Il lunedì torna al lavoro, ci sono i colleghi, i suoi capi. Camilla è dominata dalla scoperta fatta nel weekend. Sì, pensa, Guilleume è morto, ma io non posso non dire a tutti che la vita è bella. In settimana c’è il suo compleanno. È tre anni che non lo festeggia con gli amici, perché non capiva che cosa ci fosse da festeggiare. Organizza un party. E tra amici e colleghi c’è anche Silvio.

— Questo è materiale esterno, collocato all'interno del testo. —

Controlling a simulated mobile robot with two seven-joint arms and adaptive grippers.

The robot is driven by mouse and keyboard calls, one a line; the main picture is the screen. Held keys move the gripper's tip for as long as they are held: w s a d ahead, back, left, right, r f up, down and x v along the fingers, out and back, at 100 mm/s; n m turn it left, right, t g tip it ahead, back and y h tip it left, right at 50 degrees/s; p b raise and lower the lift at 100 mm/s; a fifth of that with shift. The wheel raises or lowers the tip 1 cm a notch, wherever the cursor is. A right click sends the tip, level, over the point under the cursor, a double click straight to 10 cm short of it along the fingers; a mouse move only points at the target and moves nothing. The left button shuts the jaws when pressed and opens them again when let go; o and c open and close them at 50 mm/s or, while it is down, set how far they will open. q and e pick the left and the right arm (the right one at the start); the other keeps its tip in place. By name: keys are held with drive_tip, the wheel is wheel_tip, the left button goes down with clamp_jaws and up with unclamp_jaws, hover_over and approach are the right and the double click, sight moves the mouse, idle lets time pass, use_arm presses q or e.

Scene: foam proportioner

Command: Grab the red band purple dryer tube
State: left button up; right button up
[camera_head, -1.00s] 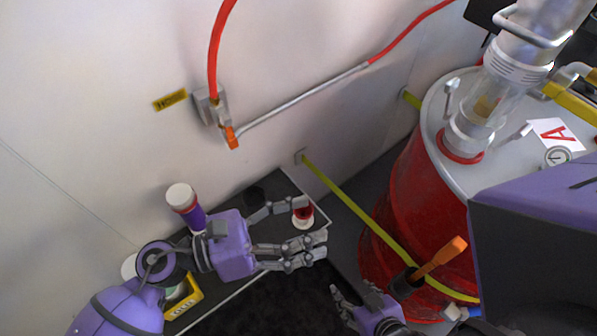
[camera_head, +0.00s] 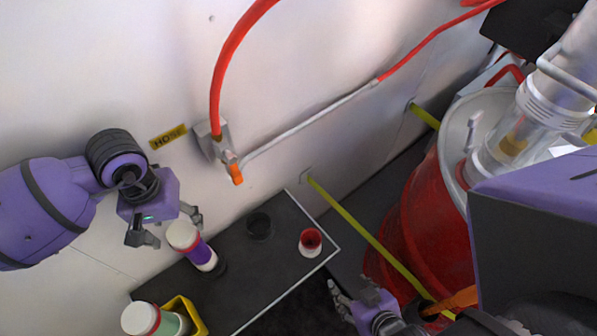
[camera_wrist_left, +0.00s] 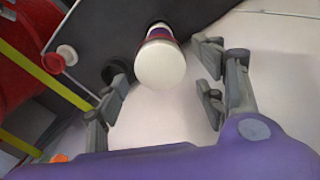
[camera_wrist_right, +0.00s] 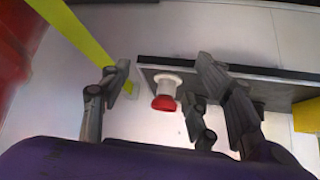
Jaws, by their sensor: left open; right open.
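The purple dryer tube (camera_head: 199,252) has a white cap and a red band below it. It stands tilted in the picture on the dark shelf, its base near a dark round spot. In the left wrist view the tube's white cap (camera_wrist_left: 160,66) faces the camera, ahead of the gap between the open fingers (camera_wrist_left: 160,85). I cannot tell if they touch it. My right gripper (camera_head: 350,302) is open and empty low in the head view; its fingers show in the right wrist view (camera_wrist_right: 150,90).
A small red-and-white piece (camera_head: 310,243) and a black round holder (camera_head: 260,226) are on the dark shelf (camera_head: 262,268). A red barrel (camera_head: 428,222) stands right.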

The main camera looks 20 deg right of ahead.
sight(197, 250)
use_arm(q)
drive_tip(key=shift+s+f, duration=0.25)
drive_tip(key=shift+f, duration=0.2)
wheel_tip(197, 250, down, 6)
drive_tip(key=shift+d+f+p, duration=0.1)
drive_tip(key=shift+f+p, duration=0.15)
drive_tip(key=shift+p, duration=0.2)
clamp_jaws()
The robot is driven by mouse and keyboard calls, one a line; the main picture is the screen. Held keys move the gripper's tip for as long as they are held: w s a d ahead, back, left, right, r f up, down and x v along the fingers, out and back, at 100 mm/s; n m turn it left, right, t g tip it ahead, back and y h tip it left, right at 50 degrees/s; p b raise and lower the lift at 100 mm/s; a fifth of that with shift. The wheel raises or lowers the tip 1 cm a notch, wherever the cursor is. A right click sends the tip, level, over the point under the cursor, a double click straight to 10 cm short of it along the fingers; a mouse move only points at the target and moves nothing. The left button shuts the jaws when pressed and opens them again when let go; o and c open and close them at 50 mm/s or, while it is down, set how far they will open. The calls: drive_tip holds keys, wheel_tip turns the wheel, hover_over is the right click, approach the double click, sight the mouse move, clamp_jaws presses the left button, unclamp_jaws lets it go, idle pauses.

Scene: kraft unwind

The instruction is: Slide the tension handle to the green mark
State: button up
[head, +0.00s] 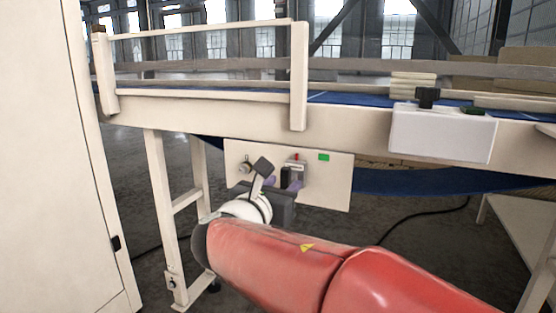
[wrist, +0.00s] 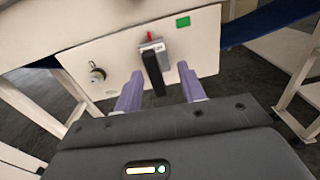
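The tension handle (wrist: 154,74) is a black bar on a grey slider block with a red pointer on top. It also shows in the head view (head: 286,178), partly covered by my gripper. Whether either finger touches the handle I cannot tell.
The pale panel (wrist: 116,58) carries a round knob (wrist: 97,75) at left. It hangs under a conveyor frame (head: 210,112) with a blue belt. A white box (head: 440,132) with a black knob is at right. A frame leg (head: 163,210) stands left of my arm.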

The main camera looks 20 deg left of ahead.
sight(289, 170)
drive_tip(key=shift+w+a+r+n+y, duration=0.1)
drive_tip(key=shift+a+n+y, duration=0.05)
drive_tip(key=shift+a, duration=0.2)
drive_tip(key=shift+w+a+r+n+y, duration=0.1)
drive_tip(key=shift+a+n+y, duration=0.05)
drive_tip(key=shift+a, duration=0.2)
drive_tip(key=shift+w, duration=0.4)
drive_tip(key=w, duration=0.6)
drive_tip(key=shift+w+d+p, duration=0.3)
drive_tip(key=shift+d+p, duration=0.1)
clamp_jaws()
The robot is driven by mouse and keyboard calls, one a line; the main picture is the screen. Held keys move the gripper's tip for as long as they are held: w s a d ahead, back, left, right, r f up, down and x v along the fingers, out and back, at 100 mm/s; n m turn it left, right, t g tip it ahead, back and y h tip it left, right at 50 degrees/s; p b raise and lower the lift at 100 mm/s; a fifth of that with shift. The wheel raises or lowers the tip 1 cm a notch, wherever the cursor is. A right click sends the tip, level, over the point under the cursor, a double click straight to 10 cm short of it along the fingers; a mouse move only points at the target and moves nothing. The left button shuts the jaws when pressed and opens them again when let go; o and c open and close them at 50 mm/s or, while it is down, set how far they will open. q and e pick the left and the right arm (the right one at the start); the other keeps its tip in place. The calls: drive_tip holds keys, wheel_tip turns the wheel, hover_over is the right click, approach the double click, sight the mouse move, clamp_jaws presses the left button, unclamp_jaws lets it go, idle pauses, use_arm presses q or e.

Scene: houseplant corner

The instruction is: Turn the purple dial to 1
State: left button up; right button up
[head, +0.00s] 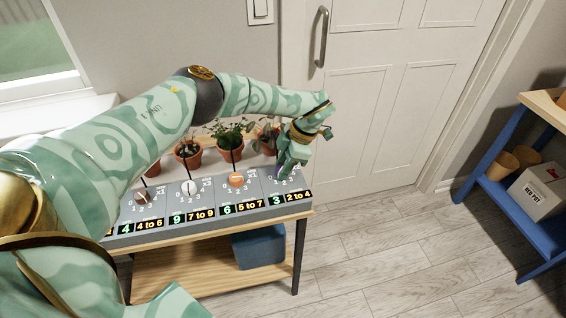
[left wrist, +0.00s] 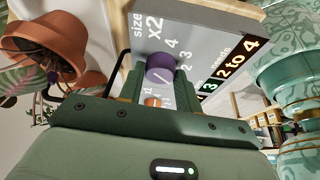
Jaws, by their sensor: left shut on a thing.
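The purple dial (left wrist: 160,68) is on the rightmost section of a grey panel (left wrist: 197,28), with printed numbers around it. In the left wrist view it sits between the two green fingers of my left gripper (left wrist: 161,82), which is shut on it. In the head view only a little purple of the dial (head: 280,171) shows below my left gripper (head: 284,166), which reaches down onto the panel's right end. The dial's setting cannot be told, as the fingers cover part of it. The section's display (head: 290,197) reads 3 and "2 to 4". My right gripper is not in view.
Brown (head: 142,196), white (head: 189,187) and orange (head: 236,180) dials sit left on the same panel. Potted plants (head: 188,152) stand behind it. The panel is on a wooden table (head: 205,283) with a blue bin (head: 262,248) beneath. A blue shelf (head: 512,205) stands far right.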

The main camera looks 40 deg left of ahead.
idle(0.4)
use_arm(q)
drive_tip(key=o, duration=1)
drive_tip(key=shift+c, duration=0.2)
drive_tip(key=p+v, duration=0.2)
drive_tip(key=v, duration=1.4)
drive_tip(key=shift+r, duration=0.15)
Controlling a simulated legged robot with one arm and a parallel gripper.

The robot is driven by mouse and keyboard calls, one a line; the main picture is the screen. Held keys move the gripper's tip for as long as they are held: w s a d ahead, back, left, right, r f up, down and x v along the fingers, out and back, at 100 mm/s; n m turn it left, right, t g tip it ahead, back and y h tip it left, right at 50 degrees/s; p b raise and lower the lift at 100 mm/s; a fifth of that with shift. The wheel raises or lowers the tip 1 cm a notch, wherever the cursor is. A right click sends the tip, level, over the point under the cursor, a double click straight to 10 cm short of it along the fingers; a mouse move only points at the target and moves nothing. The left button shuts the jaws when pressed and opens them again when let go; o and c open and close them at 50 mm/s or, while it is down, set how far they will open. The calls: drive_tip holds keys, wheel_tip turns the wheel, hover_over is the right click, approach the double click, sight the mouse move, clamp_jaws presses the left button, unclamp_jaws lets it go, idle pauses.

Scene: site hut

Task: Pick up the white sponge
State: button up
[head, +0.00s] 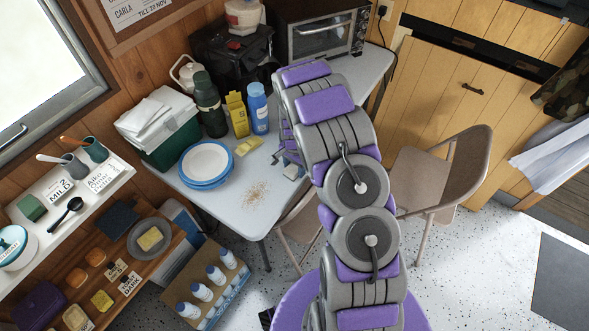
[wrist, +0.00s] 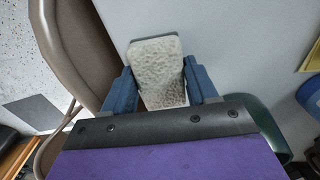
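The white sponge (wrist: 160,78), pale and rough, lies between the two blue fingers of my gripper (wrist: 157,66) in the wrist view. The fingers flank its long sides and look very close to it or touching; whether they press on it I cannot tell. In the head view my gripper (head: 287,158) is low at the right part of the table's front edge, beneath my arm. A small pale bit of the sponge (head: 293,172) shows there, mostly hidden by the gripper.
A chair (head: 440,172) stands right; another chair (wrist: 75,45) is close beside my gripper.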

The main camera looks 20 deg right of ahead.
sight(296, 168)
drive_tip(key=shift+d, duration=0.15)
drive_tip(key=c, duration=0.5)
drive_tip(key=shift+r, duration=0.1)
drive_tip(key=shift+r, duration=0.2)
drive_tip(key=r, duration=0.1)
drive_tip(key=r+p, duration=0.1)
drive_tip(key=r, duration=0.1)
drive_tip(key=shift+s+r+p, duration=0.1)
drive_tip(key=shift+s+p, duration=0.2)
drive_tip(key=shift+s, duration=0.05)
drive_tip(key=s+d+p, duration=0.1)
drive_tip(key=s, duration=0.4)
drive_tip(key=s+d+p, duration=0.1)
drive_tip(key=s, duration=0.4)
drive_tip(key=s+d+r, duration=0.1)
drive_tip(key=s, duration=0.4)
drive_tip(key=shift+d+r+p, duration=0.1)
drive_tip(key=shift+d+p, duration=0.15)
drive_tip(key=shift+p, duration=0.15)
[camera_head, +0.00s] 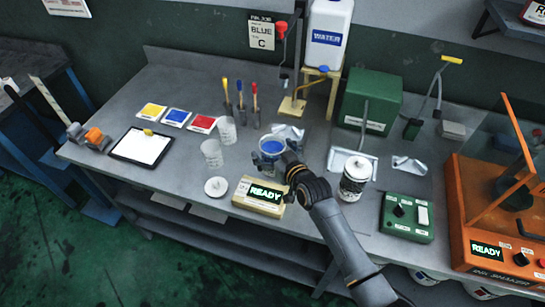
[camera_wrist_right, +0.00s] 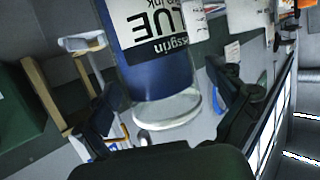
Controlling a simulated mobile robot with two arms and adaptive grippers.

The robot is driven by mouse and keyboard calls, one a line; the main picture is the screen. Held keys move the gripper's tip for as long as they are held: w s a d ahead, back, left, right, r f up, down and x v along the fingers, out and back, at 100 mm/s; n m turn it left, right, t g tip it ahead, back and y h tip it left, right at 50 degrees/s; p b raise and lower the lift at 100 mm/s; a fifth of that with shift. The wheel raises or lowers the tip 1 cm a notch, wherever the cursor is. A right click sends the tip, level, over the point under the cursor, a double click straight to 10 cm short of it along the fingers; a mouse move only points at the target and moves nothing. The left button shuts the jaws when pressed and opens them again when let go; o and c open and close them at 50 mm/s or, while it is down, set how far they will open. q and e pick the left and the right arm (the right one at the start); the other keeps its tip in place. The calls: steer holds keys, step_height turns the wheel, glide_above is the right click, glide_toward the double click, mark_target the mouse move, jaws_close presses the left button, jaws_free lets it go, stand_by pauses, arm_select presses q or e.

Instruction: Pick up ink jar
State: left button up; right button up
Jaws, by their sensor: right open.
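The ink jar (camera_head: 271,147) stands on the bench behind the scale, its round top showing blue. In the right wrist view the jar (camera_wrist_right: 150,65) is large, with blue contents, a white label reading "LUE" and a clear rounded end. My right gripper (camera_head: 272,163) is open at the jar. In the wrist view its two dark fingers (camera_wrist_right: 165,98) lie on either side of the jar, with a visible gap on the right side. Whether either finger touches the jar is unclear. My left gripper is not in view.
Clear cups (camera_head: 212,153) stand to the left. A labelled can (camera_head: 355,178) stands right of my arm.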

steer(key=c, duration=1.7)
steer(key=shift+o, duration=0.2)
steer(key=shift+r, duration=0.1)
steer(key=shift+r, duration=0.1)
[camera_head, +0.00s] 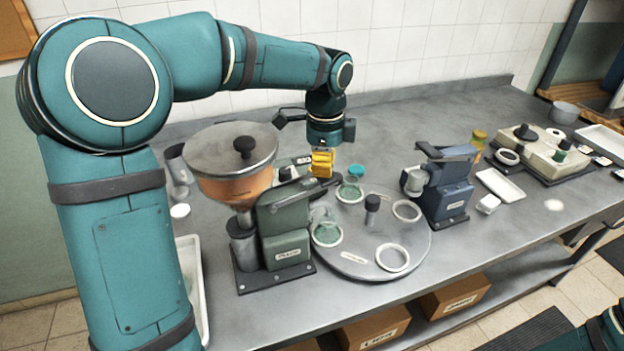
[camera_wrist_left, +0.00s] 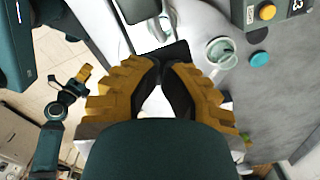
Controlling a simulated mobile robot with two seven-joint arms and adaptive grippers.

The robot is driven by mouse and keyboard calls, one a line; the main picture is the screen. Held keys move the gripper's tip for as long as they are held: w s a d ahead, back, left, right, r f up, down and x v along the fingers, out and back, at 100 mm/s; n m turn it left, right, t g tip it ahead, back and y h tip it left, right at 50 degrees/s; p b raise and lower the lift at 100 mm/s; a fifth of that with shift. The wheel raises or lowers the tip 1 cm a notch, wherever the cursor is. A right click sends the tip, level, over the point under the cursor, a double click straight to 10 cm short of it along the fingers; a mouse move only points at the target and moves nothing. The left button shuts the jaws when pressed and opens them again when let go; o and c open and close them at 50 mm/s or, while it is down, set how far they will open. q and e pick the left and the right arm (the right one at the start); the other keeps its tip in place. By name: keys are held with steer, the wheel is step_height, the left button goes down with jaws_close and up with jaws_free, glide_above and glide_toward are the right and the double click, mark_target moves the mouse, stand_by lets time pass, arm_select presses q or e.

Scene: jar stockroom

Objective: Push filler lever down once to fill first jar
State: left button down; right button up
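The filler (camera_head: 285,225) is a green machine with a round hopper (camera_head: 228,182) at the left of the bench. Its dark lever (camera_head: 318,181) points right, with its end just below my left gripper. My left gripper (camera_head: 322,164) has yellow fingers; their tips meet in the left wrist view (camera_wrist_left: 162,62), with a dark block, likely the lever's end, just beyond them. I cannot tell whether they touch it. A jar with green contents (camera_head: 327,234) sits in a turntable ring by the filler. My right gripper (camera_wrist_left: 84,74) is small at the left of the wrist view.
The round turntable (camera_head: 350,265) has empty rings (camera_head: 392,258) and a second jar (camera_head: 350,190) beside a teal lid (camera_head: 356,171). A blue machine (camera_head: 447,192) stands right of it. A white tray (camera_head: 191,280) lies left of the filler. The front right bench is mostly clear.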

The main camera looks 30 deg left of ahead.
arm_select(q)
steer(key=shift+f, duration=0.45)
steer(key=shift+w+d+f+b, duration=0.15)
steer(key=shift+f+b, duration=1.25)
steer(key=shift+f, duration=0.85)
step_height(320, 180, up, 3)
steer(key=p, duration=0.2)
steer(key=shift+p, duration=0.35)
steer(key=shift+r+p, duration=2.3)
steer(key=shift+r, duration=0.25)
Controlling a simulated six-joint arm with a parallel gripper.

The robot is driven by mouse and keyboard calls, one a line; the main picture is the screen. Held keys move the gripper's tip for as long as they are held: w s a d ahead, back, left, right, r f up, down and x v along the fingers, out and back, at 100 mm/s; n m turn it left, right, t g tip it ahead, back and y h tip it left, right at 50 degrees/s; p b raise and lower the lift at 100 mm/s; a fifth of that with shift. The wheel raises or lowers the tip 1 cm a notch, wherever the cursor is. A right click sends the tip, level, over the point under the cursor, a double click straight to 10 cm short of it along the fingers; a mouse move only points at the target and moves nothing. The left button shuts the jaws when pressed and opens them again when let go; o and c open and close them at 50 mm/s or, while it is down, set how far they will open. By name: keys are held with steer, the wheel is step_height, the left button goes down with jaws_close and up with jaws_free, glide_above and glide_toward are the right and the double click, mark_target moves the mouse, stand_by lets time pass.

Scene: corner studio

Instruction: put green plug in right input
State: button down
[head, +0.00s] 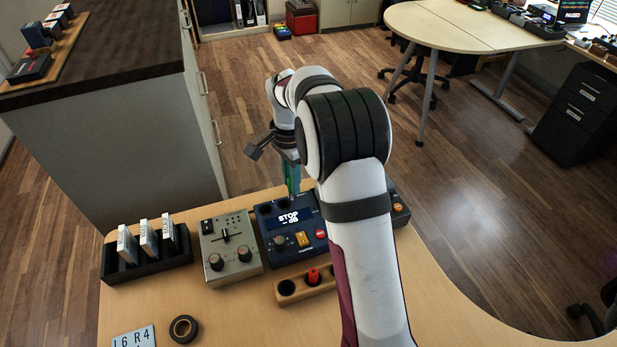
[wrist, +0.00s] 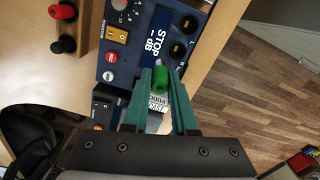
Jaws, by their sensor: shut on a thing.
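My gripper (wrist: 160,78) is shut on the green plug (wrist: 161,80), with its teal fingers on either side of it. In the head view my gripper (head: 291,178) points down at the back edge of the blue recorder (head: 266,235). The recorder has two dark round input sockets along its back edge.
A wooden holder (head: 322,289) in front of the recorder bears a red plug (head: 314,275) and a dark round spot. A grey mixer (head: 230,247) stands left. A black rack (head: 147,262) of white cases and a tape roll (head: 184,329) are farther left. My arm covers the right side.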

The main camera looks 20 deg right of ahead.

«Appena arrivata a Parigi ero sola. Avevo tanti amici, ma ero sola. Un giorno mi danno il numero di Silvio, il responsabile della comunità di CL in città. Lo chiamo e mi invita a prendere un tè. Mi sono seduta e sono scoppiata a piangere: “La mia vita non mi basta più”. Mi ha invitato a conoscere i suoi amici. Ma poi... Insomma, Silvio è stata l’unica persona da cui sono fuggita in questi anni. Scappavo da lui perché mi richiamava alla lealtà con me stessa. Ma, dopo quel fine settimana, non avevo più bisogno di difendermi. E mi sono detta: bene, ora posso chiamare Silvio. Oggi capisco di aver bisogno di quello sguardo alla mia vita. E lui è venuto alla festa del mio compleanno, perché chi ti ama c’è sempre».